Goal — Transcribe the material from its first line onward, ending with the line that contains "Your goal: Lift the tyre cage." and adding nothing beyond it.

##### Exercise inputs

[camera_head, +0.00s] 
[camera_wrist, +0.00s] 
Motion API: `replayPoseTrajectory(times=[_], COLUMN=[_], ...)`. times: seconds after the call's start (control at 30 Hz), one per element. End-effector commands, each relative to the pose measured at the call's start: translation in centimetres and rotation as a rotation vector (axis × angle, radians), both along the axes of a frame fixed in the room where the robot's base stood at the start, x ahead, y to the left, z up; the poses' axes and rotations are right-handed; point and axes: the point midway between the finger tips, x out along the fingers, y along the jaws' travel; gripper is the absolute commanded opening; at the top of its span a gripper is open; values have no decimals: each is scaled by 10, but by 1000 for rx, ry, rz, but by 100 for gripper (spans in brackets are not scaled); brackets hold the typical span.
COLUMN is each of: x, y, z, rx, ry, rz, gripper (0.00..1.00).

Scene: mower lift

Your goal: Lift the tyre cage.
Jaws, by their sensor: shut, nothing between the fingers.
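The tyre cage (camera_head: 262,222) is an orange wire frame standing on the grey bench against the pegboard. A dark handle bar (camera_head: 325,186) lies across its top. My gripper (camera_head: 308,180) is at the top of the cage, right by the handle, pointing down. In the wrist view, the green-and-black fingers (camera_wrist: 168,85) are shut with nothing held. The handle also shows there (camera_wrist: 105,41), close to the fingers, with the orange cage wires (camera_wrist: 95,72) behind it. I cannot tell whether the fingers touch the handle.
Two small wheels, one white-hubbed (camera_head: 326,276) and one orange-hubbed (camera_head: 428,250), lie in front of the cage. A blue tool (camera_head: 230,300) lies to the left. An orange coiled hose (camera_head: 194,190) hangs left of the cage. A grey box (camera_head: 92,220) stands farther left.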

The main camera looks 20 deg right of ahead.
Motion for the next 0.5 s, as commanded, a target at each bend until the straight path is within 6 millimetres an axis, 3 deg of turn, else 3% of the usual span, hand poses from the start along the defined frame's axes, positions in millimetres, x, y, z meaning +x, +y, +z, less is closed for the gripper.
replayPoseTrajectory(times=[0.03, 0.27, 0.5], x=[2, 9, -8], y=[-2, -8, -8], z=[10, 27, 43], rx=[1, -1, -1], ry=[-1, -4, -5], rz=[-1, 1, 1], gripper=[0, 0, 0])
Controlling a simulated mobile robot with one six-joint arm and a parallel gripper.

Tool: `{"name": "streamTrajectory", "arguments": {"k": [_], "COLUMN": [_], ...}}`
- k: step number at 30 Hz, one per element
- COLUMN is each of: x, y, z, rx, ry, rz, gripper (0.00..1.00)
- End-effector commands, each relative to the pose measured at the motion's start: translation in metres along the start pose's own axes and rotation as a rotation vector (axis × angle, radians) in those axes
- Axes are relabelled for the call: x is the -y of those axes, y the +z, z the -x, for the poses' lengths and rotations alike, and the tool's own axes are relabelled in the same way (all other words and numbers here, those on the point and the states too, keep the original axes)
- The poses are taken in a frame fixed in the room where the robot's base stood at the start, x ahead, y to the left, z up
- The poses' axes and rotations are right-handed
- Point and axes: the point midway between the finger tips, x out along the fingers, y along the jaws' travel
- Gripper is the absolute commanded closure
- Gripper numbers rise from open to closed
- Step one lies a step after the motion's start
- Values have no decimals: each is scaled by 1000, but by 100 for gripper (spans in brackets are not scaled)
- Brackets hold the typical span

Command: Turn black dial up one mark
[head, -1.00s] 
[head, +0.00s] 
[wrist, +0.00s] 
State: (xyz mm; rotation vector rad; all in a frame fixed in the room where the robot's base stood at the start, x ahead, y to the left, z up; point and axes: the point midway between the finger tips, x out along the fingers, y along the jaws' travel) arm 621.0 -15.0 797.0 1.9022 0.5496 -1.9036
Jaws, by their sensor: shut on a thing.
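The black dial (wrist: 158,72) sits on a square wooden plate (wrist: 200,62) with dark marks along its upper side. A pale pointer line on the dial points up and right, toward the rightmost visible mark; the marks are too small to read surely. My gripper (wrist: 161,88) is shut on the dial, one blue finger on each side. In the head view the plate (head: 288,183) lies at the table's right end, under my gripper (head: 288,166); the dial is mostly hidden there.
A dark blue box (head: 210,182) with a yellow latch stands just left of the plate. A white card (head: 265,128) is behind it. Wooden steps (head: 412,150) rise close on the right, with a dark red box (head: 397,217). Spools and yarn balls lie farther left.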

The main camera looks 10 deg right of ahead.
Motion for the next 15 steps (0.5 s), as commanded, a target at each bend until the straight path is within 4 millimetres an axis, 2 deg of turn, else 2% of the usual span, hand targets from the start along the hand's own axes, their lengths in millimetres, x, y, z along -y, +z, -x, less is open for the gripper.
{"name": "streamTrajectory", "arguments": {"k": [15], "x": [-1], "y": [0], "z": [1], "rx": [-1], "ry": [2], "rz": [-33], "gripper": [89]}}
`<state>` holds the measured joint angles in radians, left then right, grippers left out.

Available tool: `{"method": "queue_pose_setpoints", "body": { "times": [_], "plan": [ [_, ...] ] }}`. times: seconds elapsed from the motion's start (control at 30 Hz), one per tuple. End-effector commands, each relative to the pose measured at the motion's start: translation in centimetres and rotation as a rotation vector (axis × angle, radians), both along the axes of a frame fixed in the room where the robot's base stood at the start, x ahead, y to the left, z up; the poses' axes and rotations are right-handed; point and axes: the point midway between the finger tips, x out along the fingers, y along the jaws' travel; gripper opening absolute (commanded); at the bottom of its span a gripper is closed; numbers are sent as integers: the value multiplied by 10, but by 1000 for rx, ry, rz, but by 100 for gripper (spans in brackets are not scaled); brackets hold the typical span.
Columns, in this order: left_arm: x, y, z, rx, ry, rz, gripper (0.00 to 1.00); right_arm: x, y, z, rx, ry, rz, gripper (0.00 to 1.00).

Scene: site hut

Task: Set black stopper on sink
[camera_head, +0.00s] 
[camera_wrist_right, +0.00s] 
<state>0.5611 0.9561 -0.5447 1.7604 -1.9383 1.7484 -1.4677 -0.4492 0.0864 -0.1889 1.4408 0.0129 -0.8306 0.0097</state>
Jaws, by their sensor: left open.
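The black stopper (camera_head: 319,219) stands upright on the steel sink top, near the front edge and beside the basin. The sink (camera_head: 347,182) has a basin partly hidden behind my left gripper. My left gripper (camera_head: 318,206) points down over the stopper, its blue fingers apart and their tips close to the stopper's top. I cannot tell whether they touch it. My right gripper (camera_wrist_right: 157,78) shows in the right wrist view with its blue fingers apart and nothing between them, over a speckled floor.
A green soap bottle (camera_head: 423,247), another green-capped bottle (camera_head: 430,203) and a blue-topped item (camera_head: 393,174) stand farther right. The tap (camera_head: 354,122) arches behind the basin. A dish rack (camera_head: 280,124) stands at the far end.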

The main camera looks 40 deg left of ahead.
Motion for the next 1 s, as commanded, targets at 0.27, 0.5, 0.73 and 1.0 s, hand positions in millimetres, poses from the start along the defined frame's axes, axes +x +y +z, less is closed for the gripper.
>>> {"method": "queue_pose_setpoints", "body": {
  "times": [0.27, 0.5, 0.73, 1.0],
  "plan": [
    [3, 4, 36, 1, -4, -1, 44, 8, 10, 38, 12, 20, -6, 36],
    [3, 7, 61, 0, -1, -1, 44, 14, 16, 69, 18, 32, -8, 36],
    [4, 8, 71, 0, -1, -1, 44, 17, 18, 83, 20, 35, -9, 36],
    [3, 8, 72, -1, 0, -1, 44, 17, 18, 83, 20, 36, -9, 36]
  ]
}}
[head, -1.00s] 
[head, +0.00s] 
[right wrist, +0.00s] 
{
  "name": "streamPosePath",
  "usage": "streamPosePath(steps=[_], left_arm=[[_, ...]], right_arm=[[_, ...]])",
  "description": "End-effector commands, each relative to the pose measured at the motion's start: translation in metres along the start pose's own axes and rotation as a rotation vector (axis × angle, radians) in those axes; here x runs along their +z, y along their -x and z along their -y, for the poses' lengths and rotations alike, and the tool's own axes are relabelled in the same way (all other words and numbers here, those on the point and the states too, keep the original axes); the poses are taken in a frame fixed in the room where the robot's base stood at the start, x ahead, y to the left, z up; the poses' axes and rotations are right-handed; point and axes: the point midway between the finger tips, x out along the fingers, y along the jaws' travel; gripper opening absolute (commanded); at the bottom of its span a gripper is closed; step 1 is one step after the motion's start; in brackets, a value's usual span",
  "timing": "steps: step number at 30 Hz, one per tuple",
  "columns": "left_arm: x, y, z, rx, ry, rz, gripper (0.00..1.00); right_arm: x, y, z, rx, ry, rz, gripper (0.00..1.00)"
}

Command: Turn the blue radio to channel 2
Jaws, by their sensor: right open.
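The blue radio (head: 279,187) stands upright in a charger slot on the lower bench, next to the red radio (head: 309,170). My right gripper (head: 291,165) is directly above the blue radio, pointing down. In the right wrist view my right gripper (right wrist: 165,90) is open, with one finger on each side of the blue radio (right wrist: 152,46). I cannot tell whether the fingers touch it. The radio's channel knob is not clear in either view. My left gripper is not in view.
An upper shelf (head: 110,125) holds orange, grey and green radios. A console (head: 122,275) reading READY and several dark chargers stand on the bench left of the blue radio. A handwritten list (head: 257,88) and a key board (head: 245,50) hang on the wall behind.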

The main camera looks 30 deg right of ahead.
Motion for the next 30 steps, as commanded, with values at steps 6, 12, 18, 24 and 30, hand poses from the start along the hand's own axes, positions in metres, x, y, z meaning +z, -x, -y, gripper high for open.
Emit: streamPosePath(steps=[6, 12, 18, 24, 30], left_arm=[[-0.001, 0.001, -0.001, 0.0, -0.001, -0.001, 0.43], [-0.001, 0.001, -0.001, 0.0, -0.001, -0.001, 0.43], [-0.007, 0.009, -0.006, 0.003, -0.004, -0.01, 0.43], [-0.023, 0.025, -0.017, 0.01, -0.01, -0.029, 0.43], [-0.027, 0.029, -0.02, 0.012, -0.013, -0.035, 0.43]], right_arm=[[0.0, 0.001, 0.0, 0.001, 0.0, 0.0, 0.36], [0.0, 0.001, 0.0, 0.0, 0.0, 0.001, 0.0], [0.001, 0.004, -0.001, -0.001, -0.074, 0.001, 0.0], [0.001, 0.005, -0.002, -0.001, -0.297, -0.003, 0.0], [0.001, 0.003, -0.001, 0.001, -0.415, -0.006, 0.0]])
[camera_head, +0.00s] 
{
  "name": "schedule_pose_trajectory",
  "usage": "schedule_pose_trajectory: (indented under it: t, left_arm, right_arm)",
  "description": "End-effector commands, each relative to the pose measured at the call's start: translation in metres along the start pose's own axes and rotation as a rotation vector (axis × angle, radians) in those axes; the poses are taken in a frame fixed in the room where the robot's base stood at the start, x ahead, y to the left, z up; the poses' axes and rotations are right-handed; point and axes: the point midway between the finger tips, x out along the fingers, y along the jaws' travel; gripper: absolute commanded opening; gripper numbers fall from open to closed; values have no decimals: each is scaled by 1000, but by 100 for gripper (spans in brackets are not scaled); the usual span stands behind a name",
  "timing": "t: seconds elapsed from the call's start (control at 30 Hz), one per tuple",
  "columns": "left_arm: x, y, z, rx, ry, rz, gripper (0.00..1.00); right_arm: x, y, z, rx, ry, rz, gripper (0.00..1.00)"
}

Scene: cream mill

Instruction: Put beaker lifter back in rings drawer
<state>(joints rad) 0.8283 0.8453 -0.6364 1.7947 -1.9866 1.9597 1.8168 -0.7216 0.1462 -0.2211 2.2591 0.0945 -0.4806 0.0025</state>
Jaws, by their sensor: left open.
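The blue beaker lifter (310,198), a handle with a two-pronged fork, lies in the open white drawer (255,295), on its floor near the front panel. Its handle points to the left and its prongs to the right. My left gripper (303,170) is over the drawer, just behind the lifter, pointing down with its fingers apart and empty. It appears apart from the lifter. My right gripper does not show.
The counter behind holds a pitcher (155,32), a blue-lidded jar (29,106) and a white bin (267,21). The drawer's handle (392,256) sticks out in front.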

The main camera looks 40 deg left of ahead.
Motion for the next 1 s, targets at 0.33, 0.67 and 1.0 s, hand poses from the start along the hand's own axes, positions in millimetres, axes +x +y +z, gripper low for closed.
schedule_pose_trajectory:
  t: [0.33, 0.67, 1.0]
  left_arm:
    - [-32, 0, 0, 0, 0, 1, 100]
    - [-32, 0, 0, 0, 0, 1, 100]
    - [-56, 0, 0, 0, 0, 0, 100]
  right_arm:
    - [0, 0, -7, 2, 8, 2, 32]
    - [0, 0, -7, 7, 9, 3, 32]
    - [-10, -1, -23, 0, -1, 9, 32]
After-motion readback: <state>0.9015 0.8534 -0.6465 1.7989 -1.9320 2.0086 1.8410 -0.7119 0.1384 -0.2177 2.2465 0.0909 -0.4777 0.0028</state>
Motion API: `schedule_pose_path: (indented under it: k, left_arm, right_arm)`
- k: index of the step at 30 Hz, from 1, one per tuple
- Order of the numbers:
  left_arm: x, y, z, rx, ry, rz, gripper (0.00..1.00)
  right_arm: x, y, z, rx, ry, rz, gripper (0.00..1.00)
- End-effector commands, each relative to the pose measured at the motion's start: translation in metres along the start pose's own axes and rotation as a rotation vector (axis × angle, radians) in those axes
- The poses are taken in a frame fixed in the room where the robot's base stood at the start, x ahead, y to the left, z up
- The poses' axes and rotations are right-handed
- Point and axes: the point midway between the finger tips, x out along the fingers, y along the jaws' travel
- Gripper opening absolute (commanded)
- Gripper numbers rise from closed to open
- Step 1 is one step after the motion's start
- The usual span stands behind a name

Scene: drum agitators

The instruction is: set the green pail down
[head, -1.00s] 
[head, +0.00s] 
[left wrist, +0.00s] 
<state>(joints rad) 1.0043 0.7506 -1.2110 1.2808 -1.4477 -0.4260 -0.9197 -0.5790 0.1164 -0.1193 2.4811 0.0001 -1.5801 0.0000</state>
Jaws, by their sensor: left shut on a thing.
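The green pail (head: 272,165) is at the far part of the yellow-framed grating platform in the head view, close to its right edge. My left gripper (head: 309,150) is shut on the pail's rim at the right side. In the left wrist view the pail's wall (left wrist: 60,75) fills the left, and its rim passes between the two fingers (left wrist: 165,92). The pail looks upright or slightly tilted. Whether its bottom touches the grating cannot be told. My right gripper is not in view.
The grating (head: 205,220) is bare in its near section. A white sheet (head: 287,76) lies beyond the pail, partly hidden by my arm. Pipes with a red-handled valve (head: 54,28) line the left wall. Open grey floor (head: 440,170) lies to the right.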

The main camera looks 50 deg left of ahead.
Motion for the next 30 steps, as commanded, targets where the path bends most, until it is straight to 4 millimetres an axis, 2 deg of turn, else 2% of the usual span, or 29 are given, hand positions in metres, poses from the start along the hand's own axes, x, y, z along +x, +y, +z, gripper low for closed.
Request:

##########

Finished task —
[camera_head, +0.00s] 
[camera_wrist, +0.00s] 
Motion API: `replayPoseTrajectory(times=[_], COLUMN=[_], ...)`. times: seconds after the call's start (control at 30 Hz), one per element. End-effector commands, each relative to the pose measured at the call's start: translation in centimetres and rotation as a rotation vector (axis × angle, radians), both along the axes of a frame fixed in the room where the robot's base stood at the start, x ahead, y to the left, z up; the poses' axes and rotations are right-handed; point and axes: the point midway between the finger tips, x out along the fingers, y along the jaws' travel; gripper is the absolute commanded opening; at the top of its span a gripper is open; values have no decimals: each is scaled by 10, but by 1000 for rx, ry, rz, but by 100 for gripper (spans in brackets are not scaled); brackets hold the typical span.
COLUMN is each of: x, y, z, rx, ry, rz, gripper (0.00..1.00).

Scene: mower lift

Your goal: Lift the tyre cage.

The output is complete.